The Quantum Dots on Silicon- QUDOS programme will investigate new ways of integrating all the parts that are needed for high capacity optical communications and signal processing on a single silicon chip.
The sensing, processing and transport of information depends on optical systems from fibre to the home, through data centres to the trans-oceanic optical cables that link nations. Creating these systems requires the mechanical alignment of components to accuracies of less than a micron, about one hundredth of the diameter of a human hair, which is both a costly and labour intensive process.
The QUDOS research team have invented technologies to integrate the required components on silicon chips in the same manner as electronic systems are now realised as integrated circuits, making possible the first data interconnects, switches and sensors that use lasers monolithically integrated on silicon. QUDOS offers the potential to transform Information and Communication Technology (ICT) by changing fundamentally the way in which data is sensed, transferred between and processed on silicon chips.
The QUDOS programme builds on previous work by team members which demonstrated the world's first successful telecommunications wavelength lasers directly integrated on silicon substrates.
Removing the need to assemble individual components will enable vastly increased scale and functionality for information systems at greatly reduced cost.

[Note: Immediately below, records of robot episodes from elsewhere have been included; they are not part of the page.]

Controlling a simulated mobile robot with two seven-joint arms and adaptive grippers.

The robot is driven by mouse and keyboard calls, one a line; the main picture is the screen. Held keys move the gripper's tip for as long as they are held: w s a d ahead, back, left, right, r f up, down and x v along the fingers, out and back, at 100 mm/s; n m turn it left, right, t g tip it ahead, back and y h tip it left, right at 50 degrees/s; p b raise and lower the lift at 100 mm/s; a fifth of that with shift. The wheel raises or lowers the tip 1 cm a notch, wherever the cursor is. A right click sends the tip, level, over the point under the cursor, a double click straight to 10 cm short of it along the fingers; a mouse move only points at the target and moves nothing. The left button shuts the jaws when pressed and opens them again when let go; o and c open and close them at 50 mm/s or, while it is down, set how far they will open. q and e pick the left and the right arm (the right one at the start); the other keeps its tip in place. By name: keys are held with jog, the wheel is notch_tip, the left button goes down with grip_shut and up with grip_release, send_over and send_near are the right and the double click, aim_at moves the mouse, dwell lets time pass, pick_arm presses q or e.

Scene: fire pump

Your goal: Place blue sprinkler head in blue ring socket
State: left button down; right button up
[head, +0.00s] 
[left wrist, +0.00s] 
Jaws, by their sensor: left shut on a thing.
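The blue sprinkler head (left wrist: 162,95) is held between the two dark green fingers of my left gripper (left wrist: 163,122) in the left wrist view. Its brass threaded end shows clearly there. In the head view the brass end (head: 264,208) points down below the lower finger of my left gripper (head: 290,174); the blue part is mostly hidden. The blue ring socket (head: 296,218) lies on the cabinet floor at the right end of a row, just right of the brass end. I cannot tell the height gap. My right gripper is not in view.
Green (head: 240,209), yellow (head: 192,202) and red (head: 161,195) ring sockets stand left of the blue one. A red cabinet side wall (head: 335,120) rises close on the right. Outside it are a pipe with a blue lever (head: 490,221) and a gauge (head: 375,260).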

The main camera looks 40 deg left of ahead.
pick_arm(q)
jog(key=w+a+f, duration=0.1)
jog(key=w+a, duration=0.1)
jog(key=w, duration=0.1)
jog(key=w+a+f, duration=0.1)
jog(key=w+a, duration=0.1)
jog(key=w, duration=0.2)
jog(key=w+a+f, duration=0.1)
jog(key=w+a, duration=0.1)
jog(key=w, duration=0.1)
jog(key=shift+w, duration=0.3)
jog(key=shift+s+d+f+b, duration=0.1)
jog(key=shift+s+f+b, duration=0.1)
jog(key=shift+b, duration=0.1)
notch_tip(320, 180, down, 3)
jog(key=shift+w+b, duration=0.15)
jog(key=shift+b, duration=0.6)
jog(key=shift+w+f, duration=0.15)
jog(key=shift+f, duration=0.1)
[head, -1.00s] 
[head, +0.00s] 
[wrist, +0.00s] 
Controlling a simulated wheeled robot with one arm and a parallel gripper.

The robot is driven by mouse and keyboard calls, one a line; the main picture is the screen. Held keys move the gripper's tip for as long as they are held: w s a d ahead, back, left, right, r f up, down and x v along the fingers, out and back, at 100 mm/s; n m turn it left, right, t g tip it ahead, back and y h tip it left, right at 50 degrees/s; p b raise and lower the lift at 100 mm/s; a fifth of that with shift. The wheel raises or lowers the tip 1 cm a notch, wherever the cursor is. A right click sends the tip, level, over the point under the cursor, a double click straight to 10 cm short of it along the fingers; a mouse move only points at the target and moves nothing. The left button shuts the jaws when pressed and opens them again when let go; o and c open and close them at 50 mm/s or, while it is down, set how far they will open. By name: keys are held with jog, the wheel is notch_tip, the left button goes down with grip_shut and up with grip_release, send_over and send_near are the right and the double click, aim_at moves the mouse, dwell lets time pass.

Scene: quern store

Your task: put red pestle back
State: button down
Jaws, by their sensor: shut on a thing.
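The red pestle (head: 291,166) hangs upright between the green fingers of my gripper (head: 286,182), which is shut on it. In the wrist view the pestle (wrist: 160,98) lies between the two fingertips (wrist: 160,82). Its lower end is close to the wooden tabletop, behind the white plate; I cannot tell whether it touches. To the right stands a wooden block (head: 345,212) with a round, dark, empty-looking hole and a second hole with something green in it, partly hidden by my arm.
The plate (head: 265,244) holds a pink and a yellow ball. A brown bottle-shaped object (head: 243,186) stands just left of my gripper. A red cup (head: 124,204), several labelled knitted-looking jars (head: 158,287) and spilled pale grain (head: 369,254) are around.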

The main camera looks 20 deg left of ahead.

Commenting on the funding Professor Alwyn Seeds, Principal Investigator for QUDOS said "The QUDOS Programme, through the monolithic integration of all required optical ICT functions on silicon, will have a similar transformative effect on ICT to that which the creation of the first silicon integrated electronic circuits had on electronics. I look forward to working with distinguished colleagues from Cambridge, Cardiff and Southampton Universities, together with outstanding industrial partners spanning the supply chain from materials to systems, to make this vision a reality."